Written request: Return the lines from the line containing "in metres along" through the line containing "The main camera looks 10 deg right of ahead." exactly. No other line should appear in the answer.

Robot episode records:
════════
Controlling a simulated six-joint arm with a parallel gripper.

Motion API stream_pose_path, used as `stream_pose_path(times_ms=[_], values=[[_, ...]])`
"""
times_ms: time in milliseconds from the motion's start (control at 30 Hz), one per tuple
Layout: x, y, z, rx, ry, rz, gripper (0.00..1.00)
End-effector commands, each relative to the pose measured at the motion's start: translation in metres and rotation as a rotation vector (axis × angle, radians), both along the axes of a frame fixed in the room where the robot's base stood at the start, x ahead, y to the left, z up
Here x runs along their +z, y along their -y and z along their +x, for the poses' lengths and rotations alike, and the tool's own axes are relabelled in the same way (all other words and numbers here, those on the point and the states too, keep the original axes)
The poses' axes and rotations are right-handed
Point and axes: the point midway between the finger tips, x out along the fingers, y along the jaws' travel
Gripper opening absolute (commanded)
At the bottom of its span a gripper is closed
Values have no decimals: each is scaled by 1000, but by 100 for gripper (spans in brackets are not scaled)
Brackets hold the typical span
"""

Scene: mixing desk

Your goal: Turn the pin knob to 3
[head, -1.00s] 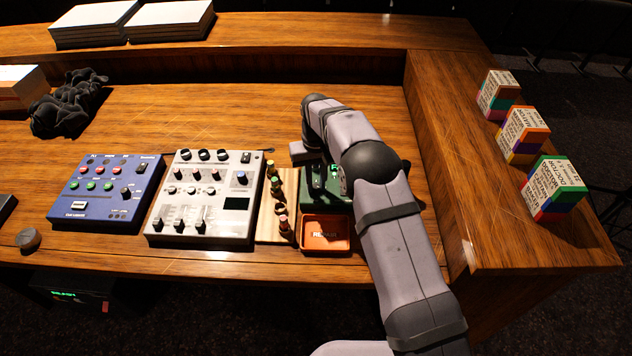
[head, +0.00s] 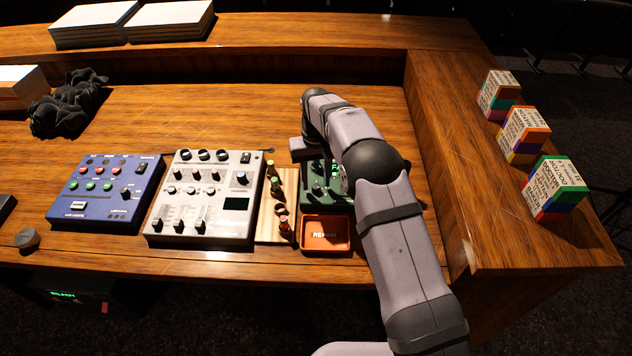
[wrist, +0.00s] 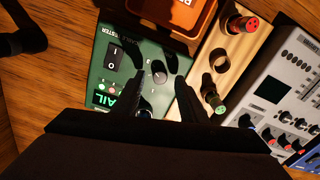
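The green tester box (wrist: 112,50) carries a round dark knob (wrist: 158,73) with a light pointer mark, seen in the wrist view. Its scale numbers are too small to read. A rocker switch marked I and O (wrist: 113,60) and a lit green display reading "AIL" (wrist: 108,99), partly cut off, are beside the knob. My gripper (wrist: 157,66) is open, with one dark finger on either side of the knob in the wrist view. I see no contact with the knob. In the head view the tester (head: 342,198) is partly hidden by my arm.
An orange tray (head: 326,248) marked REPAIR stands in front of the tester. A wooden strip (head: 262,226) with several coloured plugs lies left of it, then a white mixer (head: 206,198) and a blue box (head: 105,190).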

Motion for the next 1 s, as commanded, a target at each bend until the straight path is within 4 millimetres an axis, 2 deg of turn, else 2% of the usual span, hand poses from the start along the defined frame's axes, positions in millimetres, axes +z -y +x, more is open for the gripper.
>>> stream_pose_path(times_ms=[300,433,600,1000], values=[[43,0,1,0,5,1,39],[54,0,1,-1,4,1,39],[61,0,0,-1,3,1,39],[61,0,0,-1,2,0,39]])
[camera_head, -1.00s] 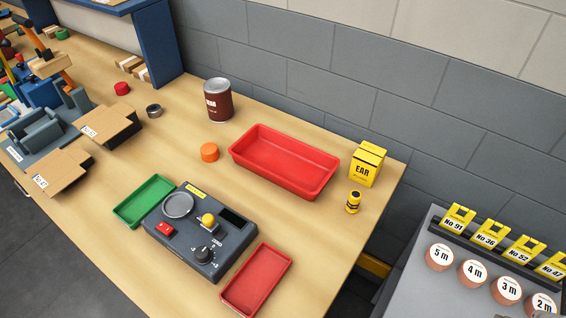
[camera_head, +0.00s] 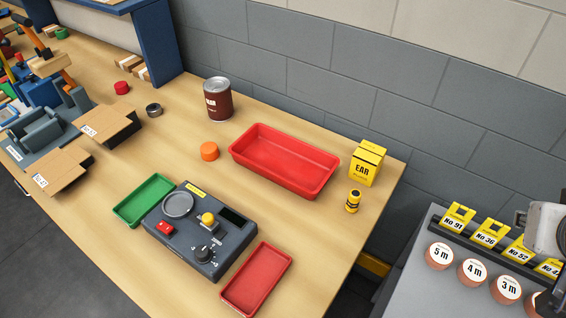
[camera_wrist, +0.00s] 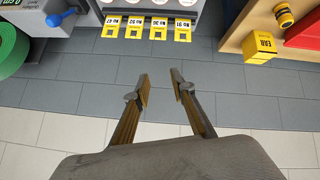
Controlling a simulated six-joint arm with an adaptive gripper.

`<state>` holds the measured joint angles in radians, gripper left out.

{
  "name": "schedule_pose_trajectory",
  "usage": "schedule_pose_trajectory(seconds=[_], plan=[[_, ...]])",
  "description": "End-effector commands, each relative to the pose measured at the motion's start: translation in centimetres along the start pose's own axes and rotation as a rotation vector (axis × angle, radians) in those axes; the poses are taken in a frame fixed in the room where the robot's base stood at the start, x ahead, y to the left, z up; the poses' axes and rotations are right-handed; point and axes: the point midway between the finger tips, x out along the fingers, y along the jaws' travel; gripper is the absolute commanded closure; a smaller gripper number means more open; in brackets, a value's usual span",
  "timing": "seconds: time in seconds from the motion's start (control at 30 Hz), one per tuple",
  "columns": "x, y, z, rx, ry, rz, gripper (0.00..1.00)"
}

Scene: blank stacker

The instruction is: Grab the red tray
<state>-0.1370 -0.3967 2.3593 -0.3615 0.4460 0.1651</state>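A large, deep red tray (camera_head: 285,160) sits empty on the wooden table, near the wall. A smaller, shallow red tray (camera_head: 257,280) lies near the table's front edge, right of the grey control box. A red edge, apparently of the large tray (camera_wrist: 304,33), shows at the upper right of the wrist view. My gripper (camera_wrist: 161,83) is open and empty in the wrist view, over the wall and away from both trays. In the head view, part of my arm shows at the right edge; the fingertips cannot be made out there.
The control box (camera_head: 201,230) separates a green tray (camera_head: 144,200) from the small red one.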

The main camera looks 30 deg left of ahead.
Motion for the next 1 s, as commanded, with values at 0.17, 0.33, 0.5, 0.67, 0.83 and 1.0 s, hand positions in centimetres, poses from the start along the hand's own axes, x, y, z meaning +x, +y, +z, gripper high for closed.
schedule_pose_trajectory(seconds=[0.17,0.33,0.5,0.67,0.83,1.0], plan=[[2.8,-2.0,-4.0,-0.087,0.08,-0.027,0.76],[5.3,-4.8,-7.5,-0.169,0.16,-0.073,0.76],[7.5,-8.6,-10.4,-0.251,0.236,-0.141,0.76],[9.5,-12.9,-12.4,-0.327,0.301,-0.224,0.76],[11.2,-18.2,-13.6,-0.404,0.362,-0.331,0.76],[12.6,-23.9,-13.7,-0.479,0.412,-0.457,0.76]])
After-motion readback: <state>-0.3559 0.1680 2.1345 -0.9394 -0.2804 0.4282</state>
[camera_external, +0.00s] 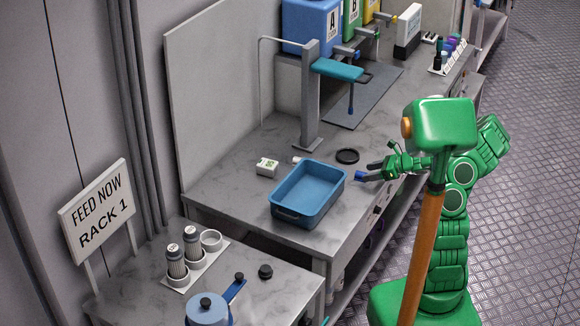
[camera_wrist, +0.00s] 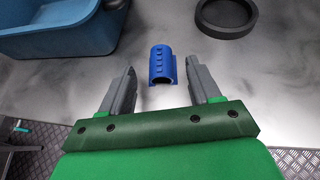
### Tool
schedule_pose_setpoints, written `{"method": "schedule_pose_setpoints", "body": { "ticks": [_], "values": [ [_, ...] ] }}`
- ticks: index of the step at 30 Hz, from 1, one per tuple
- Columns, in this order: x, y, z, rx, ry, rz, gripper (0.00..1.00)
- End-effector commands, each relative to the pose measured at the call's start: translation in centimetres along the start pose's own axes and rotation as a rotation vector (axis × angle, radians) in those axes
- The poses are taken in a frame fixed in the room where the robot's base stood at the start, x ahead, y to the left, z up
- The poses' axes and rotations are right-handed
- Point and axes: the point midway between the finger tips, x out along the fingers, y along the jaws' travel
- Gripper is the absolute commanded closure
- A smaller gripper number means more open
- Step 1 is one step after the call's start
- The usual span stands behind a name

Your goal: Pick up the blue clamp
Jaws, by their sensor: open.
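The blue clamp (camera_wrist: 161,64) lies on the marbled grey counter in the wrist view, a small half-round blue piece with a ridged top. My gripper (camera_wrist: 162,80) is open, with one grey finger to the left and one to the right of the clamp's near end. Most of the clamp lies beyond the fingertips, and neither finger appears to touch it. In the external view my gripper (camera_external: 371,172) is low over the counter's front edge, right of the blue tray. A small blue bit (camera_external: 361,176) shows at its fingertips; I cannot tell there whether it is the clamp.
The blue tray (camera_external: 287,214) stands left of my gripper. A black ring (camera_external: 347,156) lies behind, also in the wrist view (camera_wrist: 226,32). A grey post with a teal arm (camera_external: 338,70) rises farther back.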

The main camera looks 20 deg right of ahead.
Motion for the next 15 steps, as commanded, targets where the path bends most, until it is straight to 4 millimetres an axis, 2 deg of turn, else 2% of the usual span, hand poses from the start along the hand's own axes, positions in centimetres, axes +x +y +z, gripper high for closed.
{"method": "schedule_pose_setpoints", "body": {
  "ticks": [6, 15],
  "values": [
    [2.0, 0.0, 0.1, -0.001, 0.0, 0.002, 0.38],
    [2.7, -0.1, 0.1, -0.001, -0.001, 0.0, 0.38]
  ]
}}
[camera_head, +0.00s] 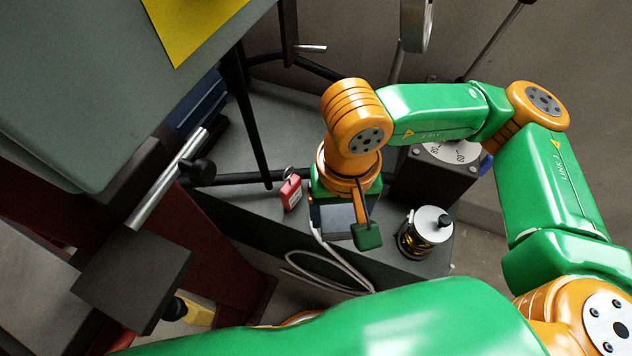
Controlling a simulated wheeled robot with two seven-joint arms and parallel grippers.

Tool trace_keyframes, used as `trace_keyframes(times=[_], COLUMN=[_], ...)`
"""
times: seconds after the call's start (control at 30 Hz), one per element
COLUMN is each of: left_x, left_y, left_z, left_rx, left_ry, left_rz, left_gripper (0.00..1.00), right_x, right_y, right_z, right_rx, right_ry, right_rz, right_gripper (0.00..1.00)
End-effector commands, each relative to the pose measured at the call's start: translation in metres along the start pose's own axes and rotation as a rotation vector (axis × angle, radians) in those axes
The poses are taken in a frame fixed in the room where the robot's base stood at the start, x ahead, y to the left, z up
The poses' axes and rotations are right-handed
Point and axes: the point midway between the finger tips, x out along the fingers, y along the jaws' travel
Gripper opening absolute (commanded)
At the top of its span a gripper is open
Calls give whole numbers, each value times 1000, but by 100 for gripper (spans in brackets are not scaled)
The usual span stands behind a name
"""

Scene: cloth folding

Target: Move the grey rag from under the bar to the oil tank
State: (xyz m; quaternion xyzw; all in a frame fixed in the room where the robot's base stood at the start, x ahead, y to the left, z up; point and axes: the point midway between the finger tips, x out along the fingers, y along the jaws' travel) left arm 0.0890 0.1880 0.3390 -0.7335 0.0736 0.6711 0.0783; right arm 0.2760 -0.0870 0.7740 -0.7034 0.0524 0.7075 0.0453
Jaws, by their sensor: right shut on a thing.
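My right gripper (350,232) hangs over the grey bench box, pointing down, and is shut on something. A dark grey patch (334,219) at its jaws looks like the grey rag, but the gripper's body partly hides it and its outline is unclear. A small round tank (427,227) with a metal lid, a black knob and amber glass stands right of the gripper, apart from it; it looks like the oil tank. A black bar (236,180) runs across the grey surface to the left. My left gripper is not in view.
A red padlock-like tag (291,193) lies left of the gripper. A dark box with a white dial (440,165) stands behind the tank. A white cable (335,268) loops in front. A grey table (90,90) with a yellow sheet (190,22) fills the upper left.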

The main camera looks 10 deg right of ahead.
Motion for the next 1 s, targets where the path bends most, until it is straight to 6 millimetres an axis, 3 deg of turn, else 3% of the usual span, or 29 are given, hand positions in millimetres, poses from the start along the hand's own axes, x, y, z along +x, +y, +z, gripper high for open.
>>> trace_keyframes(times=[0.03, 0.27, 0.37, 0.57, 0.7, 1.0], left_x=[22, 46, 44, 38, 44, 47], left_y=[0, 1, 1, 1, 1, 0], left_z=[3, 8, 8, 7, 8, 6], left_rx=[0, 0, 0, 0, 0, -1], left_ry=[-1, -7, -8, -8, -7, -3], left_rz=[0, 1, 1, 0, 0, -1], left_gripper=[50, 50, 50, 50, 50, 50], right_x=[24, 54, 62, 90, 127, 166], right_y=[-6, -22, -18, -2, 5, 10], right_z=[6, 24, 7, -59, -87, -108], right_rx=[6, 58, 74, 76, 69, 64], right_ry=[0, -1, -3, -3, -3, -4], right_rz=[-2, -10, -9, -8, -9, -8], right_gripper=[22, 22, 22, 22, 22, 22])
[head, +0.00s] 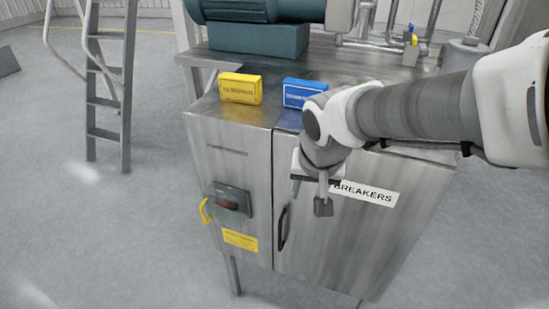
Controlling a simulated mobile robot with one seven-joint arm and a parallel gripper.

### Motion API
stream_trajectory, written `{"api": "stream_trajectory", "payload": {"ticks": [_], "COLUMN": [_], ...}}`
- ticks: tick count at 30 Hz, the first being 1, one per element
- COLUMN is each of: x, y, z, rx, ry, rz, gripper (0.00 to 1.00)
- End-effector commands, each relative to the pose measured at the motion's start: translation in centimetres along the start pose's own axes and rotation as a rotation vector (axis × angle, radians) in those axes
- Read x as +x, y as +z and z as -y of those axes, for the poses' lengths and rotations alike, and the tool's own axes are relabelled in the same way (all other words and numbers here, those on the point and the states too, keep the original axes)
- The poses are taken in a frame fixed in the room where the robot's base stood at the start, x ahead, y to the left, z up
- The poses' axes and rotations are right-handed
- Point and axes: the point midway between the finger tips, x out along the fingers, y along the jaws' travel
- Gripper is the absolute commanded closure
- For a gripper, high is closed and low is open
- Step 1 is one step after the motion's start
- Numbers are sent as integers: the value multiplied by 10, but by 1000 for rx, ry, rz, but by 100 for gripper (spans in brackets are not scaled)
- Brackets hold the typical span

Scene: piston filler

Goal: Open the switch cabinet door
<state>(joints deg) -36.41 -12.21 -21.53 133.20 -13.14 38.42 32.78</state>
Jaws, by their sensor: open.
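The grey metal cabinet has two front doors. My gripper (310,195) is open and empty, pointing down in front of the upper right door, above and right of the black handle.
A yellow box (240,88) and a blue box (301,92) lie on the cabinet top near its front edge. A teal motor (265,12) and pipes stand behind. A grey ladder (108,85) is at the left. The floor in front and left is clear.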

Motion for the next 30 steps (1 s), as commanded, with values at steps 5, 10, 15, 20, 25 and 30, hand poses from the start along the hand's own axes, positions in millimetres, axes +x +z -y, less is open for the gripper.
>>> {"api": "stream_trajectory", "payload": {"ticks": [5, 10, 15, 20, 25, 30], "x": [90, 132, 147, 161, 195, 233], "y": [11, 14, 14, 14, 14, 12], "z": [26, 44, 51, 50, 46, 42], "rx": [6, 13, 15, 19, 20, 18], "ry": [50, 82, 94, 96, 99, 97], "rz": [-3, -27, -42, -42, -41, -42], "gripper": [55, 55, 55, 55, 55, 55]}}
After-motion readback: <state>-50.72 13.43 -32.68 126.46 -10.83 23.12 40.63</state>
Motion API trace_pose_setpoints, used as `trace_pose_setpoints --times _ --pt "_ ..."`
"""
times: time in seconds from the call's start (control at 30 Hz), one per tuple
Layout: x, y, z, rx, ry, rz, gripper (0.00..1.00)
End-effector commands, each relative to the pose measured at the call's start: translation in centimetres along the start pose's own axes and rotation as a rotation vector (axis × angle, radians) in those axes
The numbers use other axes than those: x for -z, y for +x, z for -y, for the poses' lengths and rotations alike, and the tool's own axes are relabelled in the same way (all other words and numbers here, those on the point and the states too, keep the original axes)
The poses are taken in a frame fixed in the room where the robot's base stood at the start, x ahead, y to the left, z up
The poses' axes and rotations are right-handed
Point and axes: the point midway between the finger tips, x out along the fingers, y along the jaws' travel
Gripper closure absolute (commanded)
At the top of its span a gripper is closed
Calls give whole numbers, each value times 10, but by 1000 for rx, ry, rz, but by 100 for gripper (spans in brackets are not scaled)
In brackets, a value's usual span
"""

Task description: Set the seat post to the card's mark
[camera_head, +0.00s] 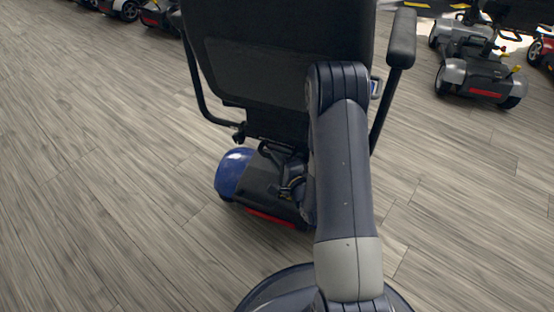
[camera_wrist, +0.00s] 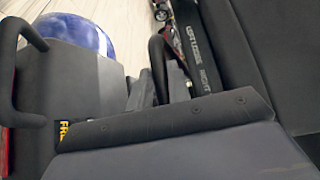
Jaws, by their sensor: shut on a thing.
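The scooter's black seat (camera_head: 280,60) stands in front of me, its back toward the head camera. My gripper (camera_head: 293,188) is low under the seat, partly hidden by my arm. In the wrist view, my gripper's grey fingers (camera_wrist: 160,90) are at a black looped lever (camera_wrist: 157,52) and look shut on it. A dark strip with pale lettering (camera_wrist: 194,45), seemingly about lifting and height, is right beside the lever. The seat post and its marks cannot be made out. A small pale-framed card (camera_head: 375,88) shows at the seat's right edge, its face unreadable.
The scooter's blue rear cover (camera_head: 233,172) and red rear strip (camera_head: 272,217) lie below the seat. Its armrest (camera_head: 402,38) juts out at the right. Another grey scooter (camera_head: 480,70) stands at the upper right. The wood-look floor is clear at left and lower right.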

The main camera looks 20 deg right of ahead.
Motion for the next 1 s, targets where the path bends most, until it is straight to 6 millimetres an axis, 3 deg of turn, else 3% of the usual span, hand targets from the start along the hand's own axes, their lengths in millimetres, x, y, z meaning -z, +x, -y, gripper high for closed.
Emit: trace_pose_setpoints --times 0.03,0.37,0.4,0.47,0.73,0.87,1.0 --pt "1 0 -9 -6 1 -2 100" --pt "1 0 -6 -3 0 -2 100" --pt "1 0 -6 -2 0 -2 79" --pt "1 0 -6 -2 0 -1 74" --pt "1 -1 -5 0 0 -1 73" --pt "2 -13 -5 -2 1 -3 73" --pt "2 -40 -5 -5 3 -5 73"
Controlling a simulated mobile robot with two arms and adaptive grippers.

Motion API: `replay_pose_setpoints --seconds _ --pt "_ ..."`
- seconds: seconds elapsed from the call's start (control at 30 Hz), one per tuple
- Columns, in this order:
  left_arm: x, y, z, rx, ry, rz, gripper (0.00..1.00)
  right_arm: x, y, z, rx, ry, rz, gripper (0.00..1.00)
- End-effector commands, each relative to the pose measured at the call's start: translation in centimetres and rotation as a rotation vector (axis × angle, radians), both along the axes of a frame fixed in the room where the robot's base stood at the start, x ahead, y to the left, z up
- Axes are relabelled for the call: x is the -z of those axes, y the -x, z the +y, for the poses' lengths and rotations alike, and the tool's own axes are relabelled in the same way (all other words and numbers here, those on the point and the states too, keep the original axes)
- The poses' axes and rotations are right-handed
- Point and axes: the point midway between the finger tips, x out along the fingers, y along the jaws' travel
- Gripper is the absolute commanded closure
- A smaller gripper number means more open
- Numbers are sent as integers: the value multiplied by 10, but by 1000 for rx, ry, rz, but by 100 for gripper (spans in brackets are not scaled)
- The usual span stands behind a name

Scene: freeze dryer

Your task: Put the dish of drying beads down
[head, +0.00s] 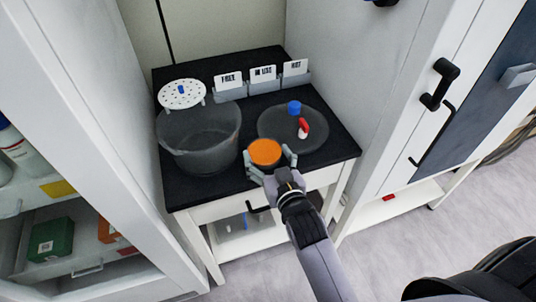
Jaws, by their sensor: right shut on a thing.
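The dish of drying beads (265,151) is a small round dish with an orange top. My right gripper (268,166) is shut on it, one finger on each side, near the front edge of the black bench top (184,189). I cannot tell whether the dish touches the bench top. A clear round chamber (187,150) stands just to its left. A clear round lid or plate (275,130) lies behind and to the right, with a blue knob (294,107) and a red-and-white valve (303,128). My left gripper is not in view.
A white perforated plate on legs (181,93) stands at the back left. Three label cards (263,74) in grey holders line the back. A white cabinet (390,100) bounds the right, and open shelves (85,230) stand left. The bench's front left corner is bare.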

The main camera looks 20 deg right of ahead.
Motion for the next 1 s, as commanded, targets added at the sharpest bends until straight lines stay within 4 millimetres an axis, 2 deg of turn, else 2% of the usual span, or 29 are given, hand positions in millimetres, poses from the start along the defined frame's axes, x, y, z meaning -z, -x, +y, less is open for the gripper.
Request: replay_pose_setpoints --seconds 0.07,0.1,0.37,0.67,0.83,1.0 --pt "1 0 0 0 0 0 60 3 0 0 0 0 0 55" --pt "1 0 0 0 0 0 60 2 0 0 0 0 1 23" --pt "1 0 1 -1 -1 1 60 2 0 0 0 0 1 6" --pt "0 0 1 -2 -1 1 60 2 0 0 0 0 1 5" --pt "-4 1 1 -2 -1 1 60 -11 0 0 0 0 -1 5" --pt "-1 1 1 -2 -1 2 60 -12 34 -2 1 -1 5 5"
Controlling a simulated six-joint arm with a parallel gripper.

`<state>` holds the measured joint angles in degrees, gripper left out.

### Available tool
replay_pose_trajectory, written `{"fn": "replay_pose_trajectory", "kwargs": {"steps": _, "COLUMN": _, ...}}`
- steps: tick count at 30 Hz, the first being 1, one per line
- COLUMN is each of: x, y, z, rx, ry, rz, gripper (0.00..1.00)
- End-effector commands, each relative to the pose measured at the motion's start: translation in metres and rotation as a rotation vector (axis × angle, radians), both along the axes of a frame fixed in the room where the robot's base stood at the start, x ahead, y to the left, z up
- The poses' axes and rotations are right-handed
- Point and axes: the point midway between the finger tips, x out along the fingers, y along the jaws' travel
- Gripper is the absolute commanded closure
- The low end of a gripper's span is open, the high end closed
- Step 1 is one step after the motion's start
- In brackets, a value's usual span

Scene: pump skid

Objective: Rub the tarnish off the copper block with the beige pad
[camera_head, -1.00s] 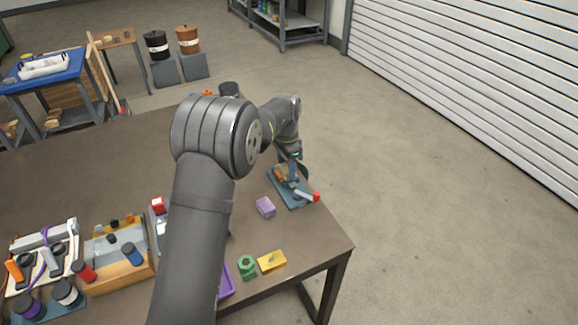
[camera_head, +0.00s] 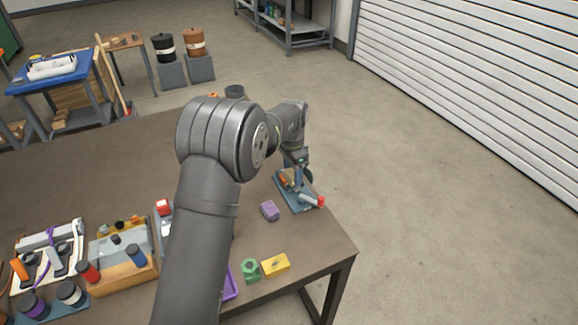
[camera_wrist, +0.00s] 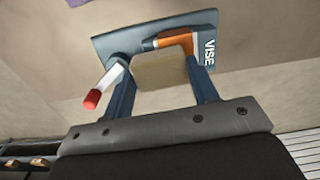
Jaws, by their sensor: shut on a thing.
════════
Correct output:
End-effector commands, each relative to the pose measured at the call's start: translation in metres along the start pose's own axes and rotation as a rotation vector (axis × angle, radians) in those axes
The poses are taken in a frame fixed in the room where the robot's base stood at the start, x ahead, y to the left, z up
The poses' axes and rotations are right-handed
Point and axes: the point midway between the finger tips, x out along the fingers, y along the jaws' travel
Gripper opening absolute (commanded)
At the top of its span a gripper is open
Calls give whole numbers, each value times 1000, but by 100 for gripper (spans in brackets are not scaled)
The usual span stands behind a name
"""

Scene: cloth folding

Target: Move the grey rag from under the bar to the oil tank
State: (xyz m; quaternion xyzw; all in a frame fixed in the room where the robot's base stood at the start, x ahead, y to the left, z up; point and axes: the point midway between the finger tips, x out along the fingers, y along the jaws' travel) left arm 0.0890 0.1880 0.3390 -0.7335 0.0736 0.6711 0.0783; right arm 0.2760 -0.0870 0.7740 -0.7034 0.0524 0.7075 0.0453
Jaws, by their sensor: right shut on a thing.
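My right gripper (350,232) hangs over the grey bench box, pointing down, and is shut on something. A dark grey patch (334,219) at its jaws looks like the grey rag, but the gripper's body partly hides it and its outline is unclear. A small round tank (427,227) with a metal lid, a black knob and amber glass stands right of the gripper, apart from it; it looks like the oil tank. A black bar (236,180) runs across the grey surface to the left. My left gripper is not in view.
A red padlock-like tag (291,193) lies left of the gripper. A dark box with a white dial (440,165) stands behind the tank. A white cable (335,268) loops in front. A grey table (90,90) with a yellow sheet (190,22) fills the upper left.

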The main camera looks 10 deg right of ahead.

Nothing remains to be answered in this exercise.